Aos 38 anos, a astrofísica capixaba Marcelle Soares-Santos integra seleto grupo mundial. Na Universidade Michigan (Estados Unidos), ela lidera 50 pesquisadores que investigam a matéria escura, o “acelerador” da expansão do Universo, um dos grandes mistérios da ciência. A equipe integra o Projeto Dark Energy Survey (DES), com mais de 500 pesquisadores de instituições internacionais.
Junto com outros pesquisadores tento trazer respostas para as perguntas que estão na alma de cada um, independentemente do nível de escolaridade, profissão, interesse e religião: qual a trajetória de evolução do nosso universo, de onde viemos e para aonde vamos. A gente tem uma explicação boa sobre de onde viemos, com a teoria do Big Bang, segundo a qual o universo começou em uma explosão muito forte há 13 bilhões de anos. Na época, tinha volume muito pequeno e se expandiu bem rápido. Aonde vamos ainda é um ponto de interrogação.
A velocidade da expansão que começou no Big Bang está aumentando. Aumento de velocidade precisa de energia, por isso é necessário saber de onde vem, o que é. Nós chamamos de energia escura, mas, na verdade, é invisível. Conseguimos estudá-la por meio das ondas gravitacionais, que são similares ao som. Até recentemente era um método que não conseguíamos usar, porque não havia tecnologia. Agora, temos essa capacidade e é como se saíssemos da era do filme mudo para o filme com som.
O prêmio tem bastante prestígio e fiquei muito honrada e surpresa porque o pesquisador precisa ser nomeado por outras pessoas importantes na comunidade científica, ser reconhecido por liderar projetos inovadores. Muitos premiados avançaram significativamente em suas carreiras e isto me inspira. Acredito que o mais importante não é o destino final de nossas pesquisas, mas a jornada como físico e astrônomo, na qual a gente adquire muito conhecimento.
Desde a infância, eu queria desvendar o que estava além do céu, descobrir como as coisas funcionam. Estudar e aprender eram e ainda são algo prazeroso para mim. No começo, só tinha noção que queria fazer algo relacionado à Ciência. Sou formada em Física, pela Universidade Federal do Espírito Santo.
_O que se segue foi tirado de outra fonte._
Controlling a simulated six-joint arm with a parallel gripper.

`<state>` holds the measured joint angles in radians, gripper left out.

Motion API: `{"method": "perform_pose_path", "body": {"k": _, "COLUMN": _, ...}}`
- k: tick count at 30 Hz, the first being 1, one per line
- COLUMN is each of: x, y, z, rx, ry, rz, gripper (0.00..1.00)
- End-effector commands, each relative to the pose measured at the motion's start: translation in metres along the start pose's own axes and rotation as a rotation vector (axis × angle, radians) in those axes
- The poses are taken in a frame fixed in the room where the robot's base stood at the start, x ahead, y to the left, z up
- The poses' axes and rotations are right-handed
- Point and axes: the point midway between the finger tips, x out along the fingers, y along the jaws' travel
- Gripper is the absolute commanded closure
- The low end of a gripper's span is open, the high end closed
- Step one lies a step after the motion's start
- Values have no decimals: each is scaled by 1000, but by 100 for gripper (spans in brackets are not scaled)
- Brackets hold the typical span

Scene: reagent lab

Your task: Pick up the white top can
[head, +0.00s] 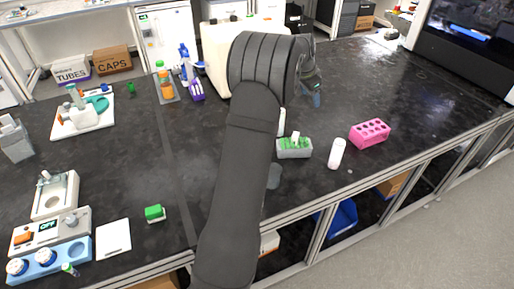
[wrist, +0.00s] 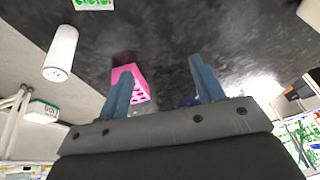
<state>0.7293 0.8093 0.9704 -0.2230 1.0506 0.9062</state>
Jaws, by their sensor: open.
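A white cylindrical can (head: 336,153) stands on the black bench near its front edge, between a grey box with green contents and a pink rack. It also shows at the upper left of the wrist view (wrist: 61,53), with small dark marks on its near end. My gripper (head: 312,92) is above the bench, farther back than the can and apart from it. In the wrist view my gripper (wrist: 160,72) has its two blue fingers spread wide with nothing held between them. My arm hides part of the bench left of the can.
The pink rack (head: 370,133) with holes stands right of the can. The grey box (head: 294,152) with green contents is at its left. A white object (head: 282,122) is partly hidden by my arm. A black machine (head: 468,45) stands at the back right. Bench behind the rack is clear.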

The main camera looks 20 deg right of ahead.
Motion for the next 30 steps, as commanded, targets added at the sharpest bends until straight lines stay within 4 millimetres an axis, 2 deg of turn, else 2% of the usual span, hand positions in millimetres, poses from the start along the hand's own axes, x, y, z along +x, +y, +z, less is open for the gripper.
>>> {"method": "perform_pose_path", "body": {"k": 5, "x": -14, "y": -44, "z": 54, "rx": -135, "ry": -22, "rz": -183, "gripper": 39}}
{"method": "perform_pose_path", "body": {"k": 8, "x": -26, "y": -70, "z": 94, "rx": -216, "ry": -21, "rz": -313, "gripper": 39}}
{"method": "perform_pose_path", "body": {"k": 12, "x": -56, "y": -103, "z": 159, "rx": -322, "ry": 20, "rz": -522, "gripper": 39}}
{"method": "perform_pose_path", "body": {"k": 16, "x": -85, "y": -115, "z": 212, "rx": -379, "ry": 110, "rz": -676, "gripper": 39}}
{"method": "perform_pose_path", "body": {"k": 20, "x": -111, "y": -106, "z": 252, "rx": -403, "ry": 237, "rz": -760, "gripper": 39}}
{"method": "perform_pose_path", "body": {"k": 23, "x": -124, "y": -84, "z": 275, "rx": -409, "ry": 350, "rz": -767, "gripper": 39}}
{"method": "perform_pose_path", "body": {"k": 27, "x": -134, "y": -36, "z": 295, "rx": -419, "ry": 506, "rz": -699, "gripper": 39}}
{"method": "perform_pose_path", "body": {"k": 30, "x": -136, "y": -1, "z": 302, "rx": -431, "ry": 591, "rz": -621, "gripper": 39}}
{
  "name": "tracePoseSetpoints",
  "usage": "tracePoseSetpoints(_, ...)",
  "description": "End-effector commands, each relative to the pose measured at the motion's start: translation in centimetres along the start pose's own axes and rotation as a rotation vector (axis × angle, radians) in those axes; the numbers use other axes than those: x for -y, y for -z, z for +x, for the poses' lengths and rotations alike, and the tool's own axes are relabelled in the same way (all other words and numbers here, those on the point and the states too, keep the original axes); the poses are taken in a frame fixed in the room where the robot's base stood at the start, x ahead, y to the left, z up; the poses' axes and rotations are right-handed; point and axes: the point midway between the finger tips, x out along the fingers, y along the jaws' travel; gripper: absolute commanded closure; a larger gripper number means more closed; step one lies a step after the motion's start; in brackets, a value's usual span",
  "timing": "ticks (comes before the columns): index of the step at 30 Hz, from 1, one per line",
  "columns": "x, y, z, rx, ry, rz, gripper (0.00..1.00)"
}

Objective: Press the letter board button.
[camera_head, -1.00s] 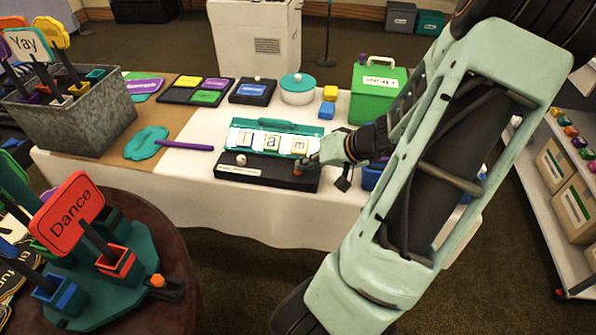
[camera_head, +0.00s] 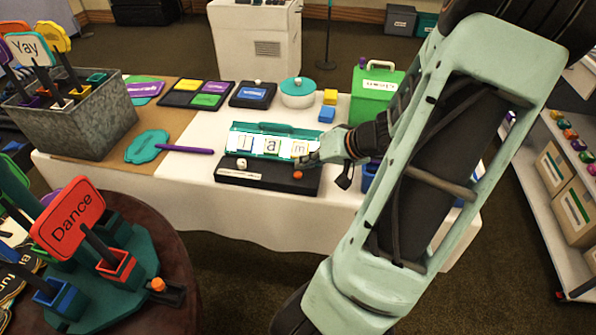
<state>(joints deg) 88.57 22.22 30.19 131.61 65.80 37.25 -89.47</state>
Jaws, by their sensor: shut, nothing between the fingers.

Incorporei a Astronomia no mestrado e no doutorado na Universidade de São Paulo; e tenho pós- -doutorado pelo Fermi National Accelerator Laboratory [Fermilab, um dos mais importantes laboratórios americanos para experimentos de Física].
Na graduação, no Departamento de Física, só havia duas professoras. Éramos 10% de mulheres estudantes. Os desafios, no meu caso, foram superados porque tive uma relação muito positiva com colegas e professores, em trabalhos em conjunto, que continuam. As pessoas percebem que você pode contribuir no coletivo e isso reflete no resultado.
A decisão de seguir a carreira no exterior surgiu nos Estados Unidos, onde estou desde 2010. Na área de Física, há colaborações internacionais em grupos de diferentes instituições. Em julho, me transferi para a Universidade de Michigan. Antes, estava na Universidade Brandeis, que investiu em Astrofísica e Cosmologia, com experimentos de grande porte. Não podia deixar passar essa oportunidade, que foi ideal para mim e me permitiu trazer essa linha de pesquisa para cá. No Brasil também há espaços importantes e produtivos de Astrofísica, com os quais colaboro. Nos últimos anos houve perdas, mas acredito que será transitório. Um dos problemas é que o progresso na área científica é lento. Se o suporte das agências financiadoras diminui, o impacto nos projetos se prolonga por anos. Não é como o ato de ligar e desligar, com a produtividade seguindo instantaneamente.